■ Instructions for the task:
Repeat the material verbatim. Images are excluded from the copy.

═════ Source data ═════

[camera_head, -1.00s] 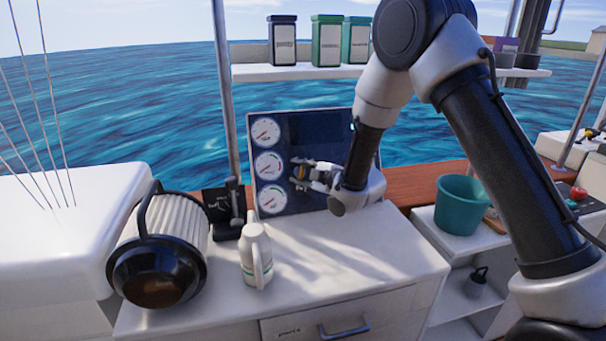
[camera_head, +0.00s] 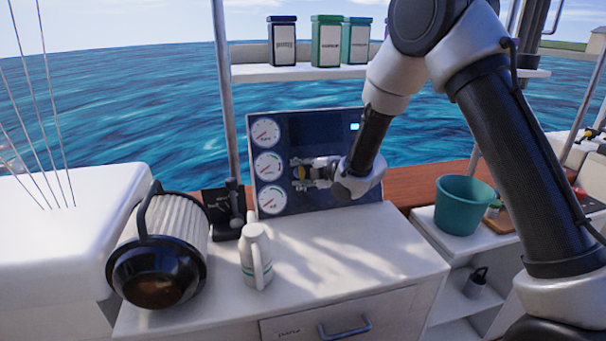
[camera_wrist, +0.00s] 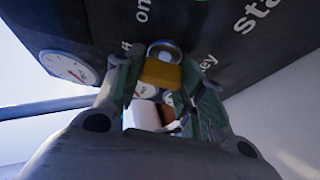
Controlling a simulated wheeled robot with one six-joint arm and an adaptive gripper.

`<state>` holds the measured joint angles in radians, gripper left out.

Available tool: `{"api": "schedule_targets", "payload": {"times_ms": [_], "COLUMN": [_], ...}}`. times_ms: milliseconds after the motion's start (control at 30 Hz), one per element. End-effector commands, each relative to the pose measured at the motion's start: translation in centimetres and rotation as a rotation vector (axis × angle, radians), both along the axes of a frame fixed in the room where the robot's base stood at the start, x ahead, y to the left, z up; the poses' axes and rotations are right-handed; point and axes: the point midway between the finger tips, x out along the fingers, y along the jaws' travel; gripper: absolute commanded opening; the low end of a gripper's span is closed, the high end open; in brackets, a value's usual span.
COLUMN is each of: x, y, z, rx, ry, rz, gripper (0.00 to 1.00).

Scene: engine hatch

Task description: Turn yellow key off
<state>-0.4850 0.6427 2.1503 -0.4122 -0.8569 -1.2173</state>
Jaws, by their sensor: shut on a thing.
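The yellow key (camera_wrist: 160,73) sits at a round metal lock on the dark panel, in the upper middle of the wrist view. In the head view the key (camera_head: 301,172) is a small yellow spot between the fingers, mostly hidden. My gripper (camera_head: 302,174) reaches the panel from the right, and its fingers are shut on the key. In the wrist view my gripper (camera_wrist: 160,80) has one finger on each side of the key. The dark blue panel (camera_head: 320,135) has several white dials. White lettering such as "on" and "key" stands near the lock.
A white bottle (camera_head: 256,255) and a black lever (camera_head: 235,208) stand on the white counter (camera_head: 350,265). A large ribbed filter (camera_head: 160,250) lies at the left. A teal bucket (camera_head: 463,205) stands at the right. Tins (camera_head: 326,40) stand on the shelf above.

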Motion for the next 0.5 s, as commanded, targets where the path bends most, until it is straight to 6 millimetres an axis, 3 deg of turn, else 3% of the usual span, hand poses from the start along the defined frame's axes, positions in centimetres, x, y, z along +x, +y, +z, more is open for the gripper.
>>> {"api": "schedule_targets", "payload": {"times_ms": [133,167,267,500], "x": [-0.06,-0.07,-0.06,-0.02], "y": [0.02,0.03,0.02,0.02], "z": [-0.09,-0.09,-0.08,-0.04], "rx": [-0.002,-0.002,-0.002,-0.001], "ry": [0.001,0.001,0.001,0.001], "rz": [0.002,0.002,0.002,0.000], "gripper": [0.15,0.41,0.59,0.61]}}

═════

■ Result:
[camera_head, -1.00s] 
[camera_head, +0.00s] 
[camera_wrist, +0.00s] 
Controlling a simulated wheeled robot with one six-joint arm and an adaptive gripper.

`<state>` holds the measured joint angles in radians, gripper left out.

Available tool: `{"api": "schedule_targets", "payload": {"times_ms": [_], "COLUMN": [_], ...}}`. times_ms: milliseconds after the motion's start (control at 30 Hz), one per element. End-effector commands, each relative to the pose measured at the motion's start: translation in centimetres and rotation as a rotation vector (axis × angle, radians), both along the axes of a frame fixed in the room where the robot's base stood at the start, x ahead, y to the left, z up; the poses' axes and rotations are right-handed; point and axes: the point midway between the finger tips, x out along the fingers, y along the jaws' travel; gripper: absolute commanded opening; the low end of a gripper's span is closed, the high end open; in brackets, a value's usual span.
COLUMN is each of: x, y, z, rx, ry, rz, gripper (0.00 to 1.00).

Scene: engine hatch

Task description: Turn yellow key off
<state>-0.4850 0.6427 2.1503 -0.4122 -0.8569 -1.2173</state>
Jaws, by their sensor: shut on a thing.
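The yellow key (camera_wrist: 160,73) sits at a round metal lock on the dark panel, in the upper middle of the wrist view. In the head view the key (camera_head: 301,172) is a small yellow spot between the fingers, mostly hidden. My gripper (camera_head: 302,174) reaches the panel from the right, and its fingers are shut on the key. In the wrist view my gripper (camera_wrist: 160,80) has one finger on each side of the key. The dark blue panel (camera_head: 320,135) has several white dials. White lettering such as "on" and "key" stands near the lock.
A white bottle (camera_head: 256,255) and a black lever (camera_head: 235,208) stand on the white counter (camera_head: 350,265). A large ribbed filter (camera_head: 160,250) lies at the left. A teal bucket (camera_head: 463,205) stands at the right. Tins (camera_head: 326,40) stand on the shelf above.

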Motion for the next 0.5 s, as commanded, targets where the path bends most, until it is straight to 6 millimetres an axis, 3 deg of turn, else 3% of the usual span, hand poses from the start along the defined frame's axes, positions in centimetres, x, y, z along +x, +y, +z, more is open for the gripper.
>>> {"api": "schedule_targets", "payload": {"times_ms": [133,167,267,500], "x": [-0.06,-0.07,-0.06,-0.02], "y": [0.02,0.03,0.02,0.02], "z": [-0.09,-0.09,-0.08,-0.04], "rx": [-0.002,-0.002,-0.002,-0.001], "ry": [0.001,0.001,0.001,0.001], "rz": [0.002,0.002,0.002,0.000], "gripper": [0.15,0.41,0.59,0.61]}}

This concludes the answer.